4. Beware of people who suck up your time. Wean them off their dependence on you and teach them to respect your time. If they continue to call, text, or bother you a lot, put them in their place politely. Explain, "I'm really busy, so I'm only dealing with things that are a 9 or a 10 on a 1-10 scale right now. If you're sure what you need to talk to me about is a 9 or a 10, let's deal with it. If not, let's discuss it tomorrow." Deal with your priorities first, not theirs. If your door is always open, people will always be walking through it.
5. Put the phone away while you're working, and do not check your email, so that you aren't constantly distracted. Most things can wait. Unless your work requires being available by phone and email all day, set yourself one or two specific time periods during the day when you deal with emails, phone messages, texts, MySpace, Facebook, Second Life, and all the rest of the technological innovations keeping you indoors.
6. Speaking of which, try to do something active and physical each day. Though it takes time, it improves focus, so you can use the time you do have more productively and feel better about yourself. In general, the secret to happiness is living a balanced life.
The books that helped out with these tips include Getting Things Done by David Allen; First Things First by Stephen Covey; and No B.S. Time Management For Entrepreneurs by Dan Kennedy. I also like the title of Never Check E-mail In the Morning, though I've never actually read it.
Since, as a writer, my priorities are different than that of the businessmen to whom these books are often directed, I've developed some additional strategies. The better I manage my time and the less my communication lines are open, the more pages I can complete. So one thing I did during my early-rising experiment was keep a log of how I spent my time. I noticed that more than 15 hours a week were sucked up by responding to email.

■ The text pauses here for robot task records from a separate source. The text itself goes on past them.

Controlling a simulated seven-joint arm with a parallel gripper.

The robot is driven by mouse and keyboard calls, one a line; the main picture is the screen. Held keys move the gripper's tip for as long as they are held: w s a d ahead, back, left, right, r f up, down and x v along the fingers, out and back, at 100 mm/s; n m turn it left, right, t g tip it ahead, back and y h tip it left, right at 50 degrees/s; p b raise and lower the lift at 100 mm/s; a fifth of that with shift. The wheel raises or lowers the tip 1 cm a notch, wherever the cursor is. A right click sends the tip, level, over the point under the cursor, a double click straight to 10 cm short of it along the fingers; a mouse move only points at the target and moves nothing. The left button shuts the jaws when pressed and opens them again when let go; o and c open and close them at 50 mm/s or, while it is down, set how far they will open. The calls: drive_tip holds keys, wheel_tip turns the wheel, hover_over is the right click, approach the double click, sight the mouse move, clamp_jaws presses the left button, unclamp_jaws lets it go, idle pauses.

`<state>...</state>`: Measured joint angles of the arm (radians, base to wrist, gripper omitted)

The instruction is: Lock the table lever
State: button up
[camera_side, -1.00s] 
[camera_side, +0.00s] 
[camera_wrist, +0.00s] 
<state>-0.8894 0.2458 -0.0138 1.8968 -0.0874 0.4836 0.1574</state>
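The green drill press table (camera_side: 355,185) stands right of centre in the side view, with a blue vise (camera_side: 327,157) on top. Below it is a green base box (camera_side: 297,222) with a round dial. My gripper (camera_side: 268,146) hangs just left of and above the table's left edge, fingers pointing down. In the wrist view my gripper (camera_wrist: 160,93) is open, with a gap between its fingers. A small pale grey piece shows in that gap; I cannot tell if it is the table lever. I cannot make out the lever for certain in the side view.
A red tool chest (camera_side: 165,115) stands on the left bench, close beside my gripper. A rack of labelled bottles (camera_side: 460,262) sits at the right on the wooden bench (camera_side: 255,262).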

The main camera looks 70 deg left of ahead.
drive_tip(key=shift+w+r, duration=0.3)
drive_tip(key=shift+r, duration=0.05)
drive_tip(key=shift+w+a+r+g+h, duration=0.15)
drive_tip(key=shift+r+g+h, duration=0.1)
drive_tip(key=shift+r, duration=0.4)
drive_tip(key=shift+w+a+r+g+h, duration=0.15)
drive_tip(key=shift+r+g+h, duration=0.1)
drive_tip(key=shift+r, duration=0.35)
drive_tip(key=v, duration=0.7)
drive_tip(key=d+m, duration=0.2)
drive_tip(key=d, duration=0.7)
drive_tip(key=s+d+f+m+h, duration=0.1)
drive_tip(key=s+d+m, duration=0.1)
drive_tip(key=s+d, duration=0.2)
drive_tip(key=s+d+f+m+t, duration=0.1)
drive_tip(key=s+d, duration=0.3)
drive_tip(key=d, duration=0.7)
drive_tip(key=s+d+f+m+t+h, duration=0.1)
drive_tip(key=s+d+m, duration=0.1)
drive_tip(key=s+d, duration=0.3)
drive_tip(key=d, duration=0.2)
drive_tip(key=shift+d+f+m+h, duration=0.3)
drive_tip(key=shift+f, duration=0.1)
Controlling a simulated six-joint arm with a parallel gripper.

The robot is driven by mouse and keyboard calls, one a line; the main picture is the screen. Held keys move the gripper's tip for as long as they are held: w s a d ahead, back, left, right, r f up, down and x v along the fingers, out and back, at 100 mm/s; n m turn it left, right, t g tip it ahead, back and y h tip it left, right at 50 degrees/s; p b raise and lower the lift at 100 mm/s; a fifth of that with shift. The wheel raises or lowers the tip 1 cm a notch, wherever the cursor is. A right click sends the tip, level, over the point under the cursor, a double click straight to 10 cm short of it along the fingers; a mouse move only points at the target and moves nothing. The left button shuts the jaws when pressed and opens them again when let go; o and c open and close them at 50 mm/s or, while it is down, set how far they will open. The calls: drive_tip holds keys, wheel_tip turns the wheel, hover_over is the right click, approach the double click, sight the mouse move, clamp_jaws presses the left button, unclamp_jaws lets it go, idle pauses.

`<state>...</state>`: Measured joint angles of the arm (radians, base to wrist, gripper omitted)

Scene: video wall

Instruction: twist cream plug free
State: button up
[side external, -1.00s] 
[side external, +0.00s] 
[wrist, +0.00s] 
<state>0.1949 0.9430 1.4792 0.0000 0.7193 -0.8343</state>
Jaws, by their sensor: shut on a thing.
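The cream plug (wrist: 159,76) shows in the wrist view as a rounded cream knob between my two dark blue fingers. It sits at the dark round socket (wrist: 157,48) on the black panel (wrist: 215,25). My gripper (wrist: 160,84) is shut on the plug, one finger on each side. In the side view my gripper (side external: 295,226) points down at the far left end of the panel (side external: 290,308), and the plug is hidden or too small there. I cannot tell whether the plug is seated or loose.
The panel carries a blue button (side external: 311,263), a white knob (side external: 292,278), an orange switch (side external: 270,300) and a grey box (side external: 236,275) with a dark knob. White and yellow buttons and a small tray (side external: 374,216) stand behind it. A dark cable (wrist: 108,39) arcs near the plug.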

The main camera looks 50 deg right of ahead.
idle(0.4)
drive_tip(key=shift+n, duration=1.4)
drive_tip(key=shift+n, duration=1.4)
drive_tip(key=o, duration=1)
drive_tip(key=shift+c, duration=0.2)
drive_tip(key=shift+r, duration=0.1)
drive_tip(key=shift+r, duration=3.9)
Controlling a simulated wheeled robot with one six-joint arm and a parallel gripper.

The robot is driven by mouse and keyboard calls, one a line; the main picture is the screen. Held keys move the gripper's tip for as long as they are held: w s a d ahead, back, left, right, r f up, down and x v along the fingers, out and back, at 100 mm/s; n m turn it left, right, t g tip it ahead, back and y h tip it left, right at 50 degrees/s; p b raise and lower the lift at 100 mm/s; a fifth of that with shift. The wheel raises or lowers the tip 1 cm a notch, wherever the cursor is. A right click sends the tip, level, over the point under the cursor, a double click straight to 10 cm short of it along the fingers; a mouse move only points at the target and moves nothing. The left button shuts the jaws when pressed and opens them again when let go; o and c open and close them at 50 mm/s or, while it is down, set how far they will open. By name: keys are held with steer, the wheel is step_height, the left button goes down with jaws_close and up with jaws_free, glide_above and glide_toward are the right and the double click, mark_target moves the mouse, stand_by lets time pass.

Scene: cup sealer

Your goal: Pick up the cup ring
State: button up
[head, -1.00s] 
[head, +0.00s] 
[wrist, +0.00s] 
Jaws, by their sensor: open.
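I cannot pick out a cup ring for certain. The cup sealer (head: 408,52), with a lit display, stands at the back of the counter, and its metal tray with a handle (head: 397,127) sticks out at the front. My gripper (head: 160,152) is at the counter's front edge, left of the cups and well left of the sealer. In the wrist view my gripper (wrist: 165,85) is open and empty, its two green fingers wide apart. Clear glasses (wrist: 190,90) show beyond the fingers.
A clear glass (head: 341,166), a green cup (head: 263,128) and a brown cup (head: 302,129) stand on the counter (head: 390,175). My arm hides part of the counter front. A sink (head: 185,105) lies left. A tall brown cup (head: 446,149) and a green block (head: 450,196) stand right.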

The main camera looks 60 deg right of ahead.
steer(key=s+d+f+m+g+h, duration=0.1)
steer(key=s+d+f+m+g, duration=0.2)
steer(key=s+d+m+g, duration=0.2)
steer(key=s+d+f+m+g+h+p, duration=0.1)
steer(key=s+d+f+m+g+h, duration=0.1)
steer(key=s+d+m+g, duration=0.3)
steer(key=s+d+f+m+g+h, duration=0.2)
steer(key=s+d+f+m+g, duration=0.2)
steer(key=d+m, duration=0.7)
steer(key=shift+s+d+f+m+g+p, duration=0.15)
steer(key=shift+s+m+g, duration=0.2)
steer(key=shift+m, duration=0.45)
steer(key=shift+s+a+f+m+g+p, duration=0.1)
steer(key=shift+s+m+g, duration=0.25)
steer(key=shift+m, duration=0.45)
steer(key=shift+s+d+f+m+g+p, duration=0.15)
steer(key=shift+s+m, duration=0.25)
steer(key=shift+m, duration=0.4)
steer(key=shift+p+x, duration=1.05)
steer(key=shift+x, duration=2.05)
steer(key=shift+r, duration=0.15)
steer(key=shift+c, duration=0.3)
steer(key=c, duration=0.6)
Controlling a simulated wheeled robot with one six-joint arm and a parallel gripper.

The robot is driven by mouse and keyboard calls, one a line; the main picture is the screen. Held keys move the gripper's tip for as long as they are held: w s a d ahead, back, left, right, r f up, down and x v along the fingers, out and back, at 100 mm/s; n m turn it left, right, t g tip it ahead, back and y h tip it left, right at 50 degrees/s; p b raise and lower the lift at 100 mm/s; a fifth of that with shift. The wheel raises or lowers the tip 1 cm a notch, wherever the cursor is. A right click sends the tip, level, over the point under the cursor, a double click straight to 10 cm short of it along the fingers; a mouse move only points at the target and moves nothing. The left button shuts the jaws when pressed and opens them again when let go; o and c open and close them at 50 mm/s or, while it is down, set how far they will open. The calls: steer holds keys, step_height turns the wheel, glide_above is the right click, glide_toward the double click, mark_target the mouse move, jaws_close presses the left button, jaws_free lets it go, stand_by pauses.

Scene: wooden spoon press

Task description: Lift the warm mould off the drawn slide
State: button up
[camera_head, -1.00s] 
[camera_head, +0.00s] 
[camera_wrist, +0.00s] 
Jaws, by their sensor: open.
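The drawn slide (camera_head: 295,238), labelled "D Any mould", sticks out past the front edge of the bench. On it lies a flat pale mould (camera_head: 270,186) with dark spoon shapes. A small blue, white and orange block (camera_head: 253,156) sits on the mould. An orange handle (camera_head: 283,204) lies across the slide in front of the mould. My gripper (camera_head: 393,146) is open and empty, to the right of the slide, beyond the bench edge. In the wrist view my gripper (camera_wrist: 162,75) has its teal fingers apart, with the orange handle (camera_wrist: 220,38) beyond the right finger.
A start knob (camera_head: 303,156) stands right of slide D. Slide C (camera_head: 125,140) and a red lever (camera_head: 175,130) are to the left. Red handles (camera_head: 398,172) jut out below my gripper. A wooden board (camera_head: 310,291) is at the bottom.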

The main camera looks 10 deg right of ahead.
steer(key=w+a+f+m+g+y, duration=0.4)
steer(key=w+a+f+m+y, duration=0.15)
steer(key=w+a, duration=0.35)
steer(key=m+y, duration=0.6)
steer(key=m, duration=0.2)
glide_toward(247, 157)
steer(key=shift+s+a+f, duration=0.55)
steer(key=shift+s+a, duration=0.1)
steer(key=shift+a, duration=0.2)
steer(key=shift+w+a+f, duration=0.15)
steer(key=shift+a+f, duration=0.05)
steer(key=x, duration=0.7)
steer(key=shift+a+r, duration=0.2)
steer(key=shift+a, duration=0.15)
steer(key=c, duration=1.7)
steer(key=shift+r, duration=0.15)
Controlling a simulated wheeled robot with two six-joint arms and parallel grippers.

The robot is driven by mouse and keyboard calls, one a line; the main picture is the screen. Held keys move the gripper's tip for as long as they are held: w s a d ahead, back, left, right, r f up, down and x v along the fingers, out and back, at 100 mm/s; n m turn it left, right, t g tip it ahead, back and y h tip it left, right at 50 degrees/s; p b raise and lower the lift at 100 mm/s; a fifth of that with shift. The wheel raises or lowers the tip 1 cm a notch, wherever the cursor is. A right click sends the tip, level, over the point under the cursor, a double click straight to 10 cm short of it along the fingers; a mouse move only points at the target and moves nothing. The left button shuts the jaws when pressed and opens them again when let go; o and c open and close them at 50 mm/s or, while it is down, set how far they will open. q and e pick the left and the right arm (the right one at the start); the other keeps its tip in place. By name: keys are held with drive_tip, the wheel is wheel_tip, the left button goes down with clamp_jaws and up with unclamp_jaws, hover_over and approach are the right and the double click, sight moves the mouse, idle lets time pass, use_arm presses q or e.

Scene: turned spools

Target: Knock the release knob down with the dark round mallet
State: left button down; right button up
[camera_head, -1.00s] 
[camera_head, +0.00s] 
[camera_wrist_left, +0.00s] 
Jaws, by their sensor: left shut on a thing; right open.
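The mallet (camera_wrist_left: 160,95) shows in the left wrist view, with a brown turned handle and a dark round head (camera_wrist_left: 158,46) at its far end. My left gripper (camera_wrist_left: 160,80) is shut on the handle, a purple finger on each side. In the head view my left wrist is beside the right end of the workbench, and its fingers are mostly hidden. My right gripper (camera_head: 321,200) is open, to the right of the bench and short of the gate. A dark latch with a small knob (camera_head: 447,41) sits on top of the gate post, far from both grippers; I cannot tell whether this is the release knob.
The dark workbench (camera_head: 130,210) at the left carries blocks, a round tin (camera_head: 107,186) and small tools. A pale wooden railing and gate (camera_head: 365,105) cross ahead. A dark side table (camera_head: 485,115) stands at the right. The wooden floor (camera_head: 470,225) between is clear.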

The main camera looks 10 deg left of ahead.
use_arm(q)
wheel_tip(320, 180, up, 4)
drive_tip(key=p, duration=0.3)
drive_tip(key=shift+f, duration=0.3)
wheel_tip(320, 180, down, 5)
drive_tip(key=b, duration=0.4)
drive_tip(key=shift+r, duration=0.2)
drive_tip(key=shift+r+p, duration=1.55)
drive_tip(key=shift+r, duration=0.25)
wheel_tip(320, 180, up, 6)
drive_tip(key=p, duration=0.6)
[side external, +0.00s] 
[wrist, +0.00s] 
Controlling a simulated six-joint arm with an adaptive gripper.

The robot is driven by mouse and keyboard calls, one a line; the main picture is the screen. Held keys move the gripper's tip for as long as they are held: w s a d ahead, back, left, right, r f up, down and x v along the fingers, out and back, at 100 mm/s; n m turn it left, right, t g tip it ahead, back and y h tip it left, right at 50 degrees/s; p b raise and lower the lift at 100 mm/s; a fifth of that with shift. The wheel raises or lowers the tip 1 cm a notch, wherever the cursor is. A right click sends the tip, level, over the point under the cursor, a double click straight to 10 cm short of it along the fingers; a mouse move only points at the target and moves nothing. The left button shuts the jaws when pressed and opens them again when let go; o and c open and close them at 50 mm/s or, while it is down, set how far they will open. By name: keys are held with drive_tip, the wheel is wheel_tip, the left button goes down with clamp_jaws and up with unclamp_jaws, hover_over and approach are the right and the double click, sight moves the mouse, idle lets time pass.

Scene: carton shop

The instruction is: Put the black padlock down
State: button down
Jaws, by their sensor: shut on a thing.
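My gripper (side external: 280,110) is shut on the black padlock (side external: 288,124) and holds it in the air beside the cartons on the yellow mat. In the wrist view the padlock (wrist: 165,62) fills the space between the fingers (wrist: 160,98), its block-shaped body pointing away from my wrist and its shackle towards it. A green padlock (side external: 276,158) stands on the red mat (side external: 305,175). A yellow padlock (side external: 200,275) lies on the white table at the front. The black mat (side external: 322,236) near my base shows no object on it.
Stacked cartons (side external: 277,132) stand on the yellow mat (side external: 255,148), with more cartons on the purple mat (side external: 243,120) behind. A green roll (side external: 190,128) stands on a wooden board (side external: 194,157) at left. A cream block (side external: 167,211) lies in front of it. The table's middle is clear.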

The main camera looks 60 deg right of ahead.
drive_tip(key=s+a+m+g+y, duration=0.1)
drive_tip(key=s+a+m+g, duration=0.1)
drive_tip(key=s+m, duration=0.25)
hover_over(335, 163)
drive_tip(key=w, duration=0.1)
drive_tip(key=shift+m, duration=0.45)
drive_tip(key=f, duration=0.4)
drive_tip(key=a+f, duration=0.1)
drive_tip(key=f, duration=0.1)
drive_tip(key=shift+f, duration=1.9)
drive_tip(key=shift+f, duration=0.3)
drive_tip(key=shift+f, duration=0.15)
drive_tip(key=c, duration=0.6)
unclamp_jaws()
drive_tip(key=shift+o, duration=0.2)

I remembered one writer saying that when he was working, he unplugged his DSL cables, but I tried a different tack: I made a list of the two dozen people I absolutely needed to get in touch with, created a new email address for them, and then wrote an auto-responder for my old email account that explained that I was no longer checking that account due to work deadlines. Suddenly, I had 14 extra hours a week free to work and play.
Another good tip for writers is to light a candle when you're working. Then keep writing, without distraction, until it burns to the bottom. Another advantage to burning a candle is that it lets anyone who happens to be around know that you're writing and not to be disturbed.
You only live once and you never know when it's going to end, so by making sure you get the most out of your time, you'll also be making sure you get the most out of your life.